What to work on - Write out exactly the lines from the line with "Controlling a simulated" through the line with "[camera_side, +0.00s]", including both, and nothing more.
::: Supplied entries :::
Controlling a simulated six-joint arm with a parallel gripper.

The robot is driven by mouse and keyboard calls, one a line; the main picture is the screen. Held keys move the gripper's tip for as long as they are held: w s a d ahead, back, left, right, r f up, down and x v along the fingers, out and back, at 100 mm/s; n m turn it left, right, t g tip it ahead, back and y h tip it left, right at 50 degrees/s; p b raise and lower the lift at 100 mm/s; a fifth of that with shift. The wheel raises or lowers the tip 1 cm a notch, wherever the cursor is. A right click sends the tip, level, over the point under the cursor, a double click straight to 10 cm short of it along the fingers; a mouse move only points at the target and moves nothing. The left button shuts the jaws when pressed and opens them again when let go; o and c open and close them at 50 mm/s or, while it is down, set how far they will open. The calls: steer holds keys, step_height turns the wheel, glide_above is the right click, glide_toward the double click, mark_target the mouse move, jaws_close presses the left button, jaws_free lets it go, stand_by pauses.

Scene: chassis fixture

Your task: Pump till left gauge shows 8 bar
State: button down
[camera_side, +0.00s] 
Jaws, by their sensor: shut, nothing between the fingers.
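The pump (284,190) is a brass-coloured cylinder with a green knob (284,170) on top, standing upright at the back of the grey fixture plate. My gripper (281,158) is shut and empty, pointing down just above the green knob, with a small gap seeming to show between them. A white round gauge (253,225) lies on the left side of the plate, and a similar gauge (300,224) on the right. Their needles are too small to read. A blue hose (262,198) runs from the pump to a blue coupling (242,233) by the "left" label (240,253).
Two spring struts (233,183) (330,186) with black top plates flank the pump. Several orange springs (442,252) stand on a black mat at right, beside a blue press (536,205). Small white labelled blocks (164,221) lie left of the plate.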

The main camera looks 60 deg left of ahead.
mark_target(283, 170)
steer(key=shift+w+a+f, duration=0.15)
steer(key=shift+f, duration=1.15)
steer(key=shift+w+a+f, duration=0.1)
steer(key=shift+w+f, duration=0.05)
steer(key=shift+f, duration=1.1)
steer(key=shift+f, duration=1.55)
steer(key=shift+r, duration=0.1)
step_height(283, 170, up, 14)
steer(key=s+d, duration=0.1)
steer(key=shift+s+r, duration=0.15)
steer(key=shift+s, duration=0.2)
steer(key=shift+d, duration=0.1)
:::
::: Supplied entries :::
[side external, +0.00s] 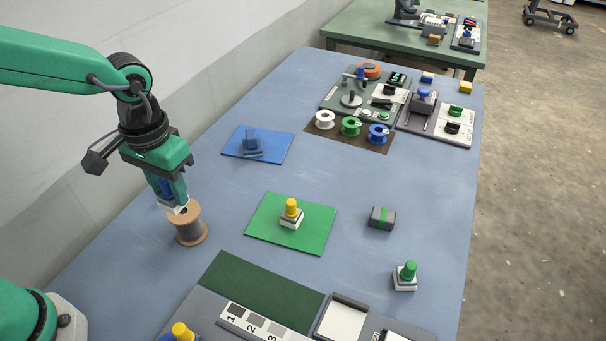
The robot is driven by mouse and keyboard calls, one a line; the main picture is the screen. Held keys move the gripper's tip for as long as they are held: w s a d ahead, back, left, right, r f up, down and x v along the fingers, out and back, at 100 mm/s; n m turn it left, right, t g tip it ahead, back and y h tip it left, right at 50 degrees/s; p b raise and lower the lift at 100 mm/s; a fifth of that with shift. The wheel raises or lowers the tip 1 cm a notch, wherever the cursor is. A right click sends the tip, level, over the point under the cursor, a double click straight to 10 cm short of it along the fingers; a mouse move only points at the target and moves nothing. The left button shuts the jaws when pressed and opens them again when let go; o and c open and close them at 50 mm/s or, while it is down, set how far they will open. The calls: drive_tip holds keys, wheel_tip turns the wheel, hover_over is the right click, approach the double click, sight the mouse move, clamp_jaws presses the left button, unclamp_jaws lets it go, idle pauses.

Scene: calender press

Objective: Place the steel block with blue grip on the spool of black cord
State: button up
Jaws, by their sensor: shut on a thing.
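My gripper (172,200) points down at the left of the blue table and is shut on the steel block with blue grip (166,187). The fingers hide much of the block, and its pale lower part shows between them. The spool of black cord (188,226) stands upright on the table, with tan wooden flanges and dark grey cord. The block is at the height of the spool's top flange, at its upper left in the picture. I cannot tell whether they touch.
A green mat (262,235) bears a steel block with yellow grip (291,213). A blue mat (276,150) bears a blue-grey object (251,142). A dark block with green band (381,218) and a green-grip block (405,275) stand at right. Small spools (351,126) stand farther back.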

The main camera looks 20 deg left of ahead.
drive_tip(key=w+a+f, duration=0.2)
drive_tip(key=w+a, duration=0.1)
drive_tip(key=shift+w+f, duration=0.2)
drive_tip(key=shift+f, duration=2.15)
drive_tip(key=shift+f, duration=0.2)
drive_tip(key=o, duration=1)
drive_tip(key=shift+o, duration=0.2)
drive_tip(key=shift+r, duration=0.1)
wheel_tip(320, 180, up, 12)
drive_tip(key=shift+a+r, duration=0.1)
:::
Solved exercise -
Controlling a simulated six-joint arm with a parallel gripper.

The robot is driven by mouse and keyboard calls, one a line; the main picture is the screen. Held keys move the gripper's tip for as long as they are held: w s a d ahead, back, left, right, r f up, down and x v along the fingers, out and back, at 100 mm/s; n m turn it left, right, t g tip it ahead, back and y h tip it left, right at 50 degrees/s; p b raise and lower the lift at 100 mm/s; a fifth of that with shift. The wheel raises or lowers the tip 1 cm a notch, wherever the cursor is. A right click sends the tip, level, over the point under the cursor, a double click straight to 10 cm short of it along the fingers; a mouse move only points at the target and moves nothing. The left button shuts the jaws when pressed and opens them again when let go; o and c open and close them at 50 mm/s or, while it is down, set how far they will open. The calls: steer holds keys, step_height turns the wheel, glide_above is the right click, glide_toward the double click, mark_target the mouse move, jaws_close presses the left button, jaws_free lets it go, stand_by pauses.

Scene: chassis fixture

Your task: Pump till left gauge shows 8 bar
State: button down
[camera_side, +0.00s] 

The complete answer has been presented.